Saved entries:

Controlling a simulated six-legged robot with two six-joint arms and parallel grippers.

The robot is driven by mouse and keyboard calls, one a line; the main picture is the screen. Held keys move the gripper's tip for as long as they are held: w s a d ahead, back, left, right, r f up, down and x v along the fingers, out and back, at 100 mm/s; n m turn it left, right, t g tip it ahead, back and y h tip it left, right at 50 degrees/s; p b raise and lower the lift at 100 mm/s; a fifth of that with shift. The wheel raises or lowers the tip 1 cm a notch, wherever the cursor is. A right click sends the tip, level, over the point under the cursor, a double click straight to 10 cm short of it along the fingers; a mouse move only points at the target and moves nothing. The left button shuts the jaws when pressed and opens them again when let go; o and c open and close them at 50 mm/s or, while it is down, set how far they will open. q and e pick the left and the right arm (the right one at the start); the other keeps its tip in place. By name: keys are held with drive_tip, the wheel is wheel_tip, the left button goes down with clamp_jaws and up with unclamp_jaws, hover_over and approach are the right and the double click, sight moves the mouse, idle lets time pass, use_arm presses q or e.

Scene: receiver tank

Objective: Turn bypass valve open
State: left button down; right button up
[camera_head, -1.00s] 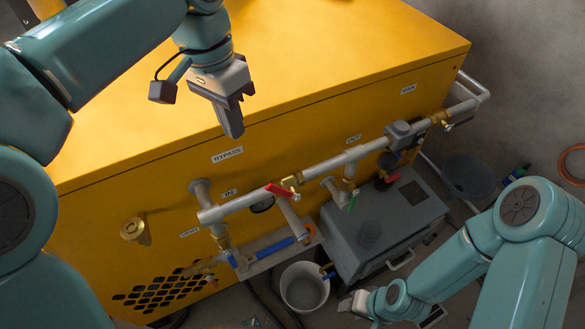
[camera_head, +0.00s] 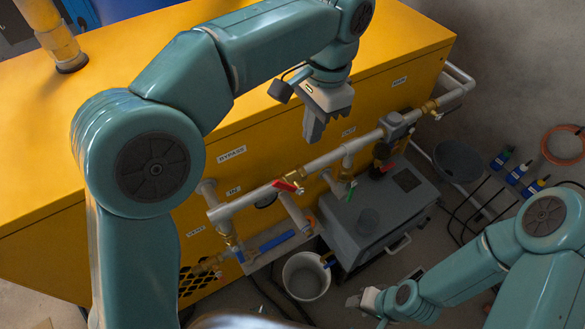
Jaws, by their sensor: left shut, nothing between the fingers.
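The BYPASS label (camera_head: 231,153) is on the yellow cabinet's front. Below and right of it, a valve with a red lever (camera_head: 287,187) sits on the long grey pipe (camera_head: 250,199). The lever looks slanted across the pipe; its exact angle is hard to tell. I take this to be the bypass valve from the nearby label. My left gripper (camera_head: 312,132) is shut and empty, pointing down above and right of the red lever, apart from it. My right gripper (camera_head: 358,300) is low, right of the white bucket; its fingers are too small to read.
A green-handled valve (camera_head: 351,190) and another red-handled valve (camera_head: 389,166) are to the right. A blue-handled valve (camera_head: 277,240) is lower. A grey box (camera_head: 385,215) stands under the pipe, with a white bucket (camera_head: 306,277) beside it. Bottles (camera_head: 518,173) stand on the floor at right.

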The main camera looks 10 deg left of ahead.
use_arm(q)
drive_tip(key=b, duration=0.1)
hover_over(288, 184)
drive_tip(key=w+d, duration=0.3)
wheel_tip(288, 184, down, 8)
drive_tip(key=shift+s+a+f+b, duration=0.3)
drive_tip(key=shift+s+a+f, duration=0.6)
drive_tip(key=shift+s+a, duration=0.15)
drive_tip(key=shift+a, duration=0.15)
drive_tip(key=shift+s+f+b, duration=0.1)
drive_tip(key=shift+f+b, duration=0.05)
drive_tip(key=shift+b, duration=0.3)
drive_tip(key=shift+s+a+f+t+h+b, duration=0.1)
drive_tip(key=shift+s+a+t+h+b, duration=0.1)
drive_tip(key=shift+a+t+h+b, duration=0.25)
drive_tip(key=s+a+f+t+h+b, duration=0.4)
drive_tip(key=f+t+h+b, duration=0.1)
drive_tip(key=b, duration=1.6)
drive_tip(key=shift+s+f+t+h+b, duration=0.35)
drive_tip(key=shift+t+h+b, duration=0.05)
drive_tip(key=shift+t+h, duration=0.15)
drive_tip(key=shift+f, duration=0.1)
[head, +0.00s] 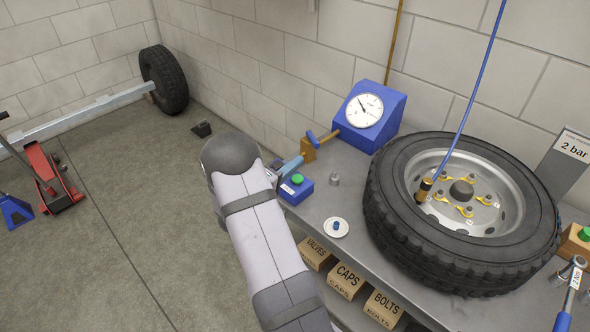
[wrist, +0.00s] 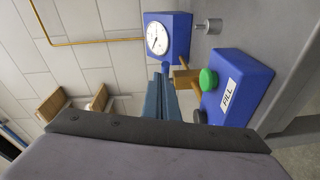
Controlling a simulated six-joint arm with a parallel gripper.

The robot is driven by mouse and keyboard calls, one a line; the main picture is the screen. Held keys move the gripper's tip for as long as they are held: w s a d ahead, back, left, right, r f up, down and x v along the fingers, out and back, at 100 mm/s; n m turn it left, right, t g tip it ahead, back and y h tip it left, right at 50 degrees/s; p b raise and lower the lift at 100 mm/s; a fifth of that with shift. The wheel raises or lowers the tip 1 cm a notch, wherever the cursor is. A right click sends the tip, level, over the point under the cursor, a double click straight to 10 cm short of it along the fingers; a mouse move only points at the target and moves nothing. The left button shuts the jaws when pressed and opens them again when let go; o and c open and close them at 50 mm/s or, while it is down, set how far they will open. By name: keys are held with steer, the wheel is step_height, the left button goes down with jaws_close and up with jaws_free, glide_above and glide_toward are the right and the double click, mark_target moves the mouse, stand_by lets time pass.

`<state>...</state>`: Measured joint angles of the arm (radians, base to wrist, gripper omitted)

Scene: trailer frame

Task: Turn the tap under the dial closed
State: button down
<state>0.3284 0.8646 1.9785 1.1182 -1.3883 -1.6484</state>
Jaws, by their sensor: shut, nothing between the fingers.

→ Objective
All of the material above needs to be restated exactly, with no pictures.

→ Response
Controlling a simulated six-legged robot with two six-joint arms and parallel grippers.

The robot is driven by mouse and keyboard calls, one a line; the main picture is the screen. Held keys move the gripper's tip for as long as they are held: w s a d ahead, back, left, right, r f up, down and x v along the fingers, out and back, at 100 mm/s; n m turn it left, right, t g tip it ahead, back and y h tip it left, right at 50 degrees/s; p b raise and lower the lift at 100 mm/s; a fifth of that with shift. The wheel raises or lowers the tip 1 cm a notch, wherever the cursor is. A right click sends the tip, level, over the point under the cursor, a double click straight to 10 cm short of it along the fingers; a mouse move only points at the target and moves nothing. The left button shuts the jaws when pressed and opens them again when let go; o and c open and close them at 50 mm/s or, while it is down, set how far they will open. q and e pick the left and the right arm (the right one at the start); the other keeps its tip in place. By name: keys are held with drive_tip, the wheel is wheel_tip, the left button goes down with clamp_jaws and up with unclamp_jaws, hover_over and approach are the right and the double click, sight moves the mouse, idle lets time pass, use_arm presses q or e.

Scene: receiver tank

Objective: Turn bypass valve open
State: left button down; right button up
[camera_head, -1.00s] 
[camera_head, +0.00s] 
Jaws, by their sensor: left shut, nothing between the fingers.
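The BYPASS label (camera_head: 231,153) is on the yellow cabinet's front. Below and right of it, a valve with a red lever (camera_head: 287,187) sits on the long grey pipe (camera_head: 250,199). The lever looks slanted across the pipe; its exact angle is hard to tell. I take this to be the bypass valve from the nearby label. My left gripper (camera_head: 312,132) is shut and empty, pointing down above and right of the red lever, apart from it. My right gripper (camera_head: 358,300) is low, right of the white bucket; its fingers are too small to read.
A green-handled valve (camera_head: 351,190) and another red-handled valve (camera_head: 389,166) are to the right. A blue-handled valve (camera_head: 277,240) is lower. A grey box (camera_head: 385,215) stands under the pipe, with a white bucket (camera_head: 306,277) beside it. Bottles (camera_head: 518,173) stand on the floor at right.

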The main camera looks 10 deg left of ahead.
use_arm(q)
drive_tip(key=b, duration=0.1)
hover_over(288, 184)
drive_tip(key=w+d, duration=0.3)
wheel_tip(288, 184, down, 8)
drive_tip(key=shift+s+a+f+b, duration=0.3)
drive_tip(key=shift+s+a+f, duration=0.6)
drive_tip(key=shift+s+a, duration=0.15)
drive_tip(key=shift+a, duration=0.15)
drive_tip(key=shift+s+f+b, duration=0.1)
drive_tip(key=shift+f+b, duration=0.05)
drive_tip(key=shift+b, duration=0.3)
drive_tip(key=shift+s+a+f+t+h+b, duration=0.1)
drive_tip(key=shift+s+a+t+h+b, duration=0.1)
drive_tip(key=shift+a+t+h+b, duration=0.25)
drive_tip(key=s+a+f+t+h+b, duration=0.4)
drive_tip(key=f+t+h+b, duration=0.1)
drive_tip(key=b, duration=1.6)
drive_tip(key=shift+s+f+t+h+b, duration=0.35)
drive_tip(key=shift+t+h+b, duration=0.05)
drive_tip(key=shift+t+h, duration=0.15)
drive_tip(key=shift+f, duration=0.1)
[head, +0.00s] 
[wrist, +0.00s] 
Controlling a simulated six-joint arm with a parallel gripper.

The robot is driven by mouse and keyboard calls, one a line; the main picture is the screen. Held keys move the gripper's tip for as long as they are held: w s a d ahead, back, left, right, r f up, down and x v along the fingers, out and back, at 100 mm/s; n m turn it left, right, t g tip it ahead, back and y h tip it left, right at 50 degrees/s; p b raise and lower the lift at 100 mm/s; a fifth of that with shift. The wheel raises or lowers the tip 1 cm a notch, wherever the cursor is. A right click sends the tip, level, over the point under the cursor, a double click straight to 10 cm short of it along the fingers; a mouse move only points at the target and moves nothing. The left button shuts the jaws when pressed and opens them again when let go; o and c open and close them at 50 mm/s or, while it is down, set how far they will open. By name: keys are held with steer, the wheel is step_height, the left button goes down with jaws_close and up with jaws_free, glide_above and glide_toward are the right and the double click, mark_target moves the mouse, stand_by lets time pass.

`<state>...</state>`: Measured joint angles of the arm (radians, base to wrist, gripper omitted)

Scene: trailer frame

Task: Turn the tap under the dial closed
State: button down
<state>0.3284 0.8646 1.9785 1.1182 -1.3883 -1.6484</state>
Jaws, by their sensor: shut, nothing between the fingers.

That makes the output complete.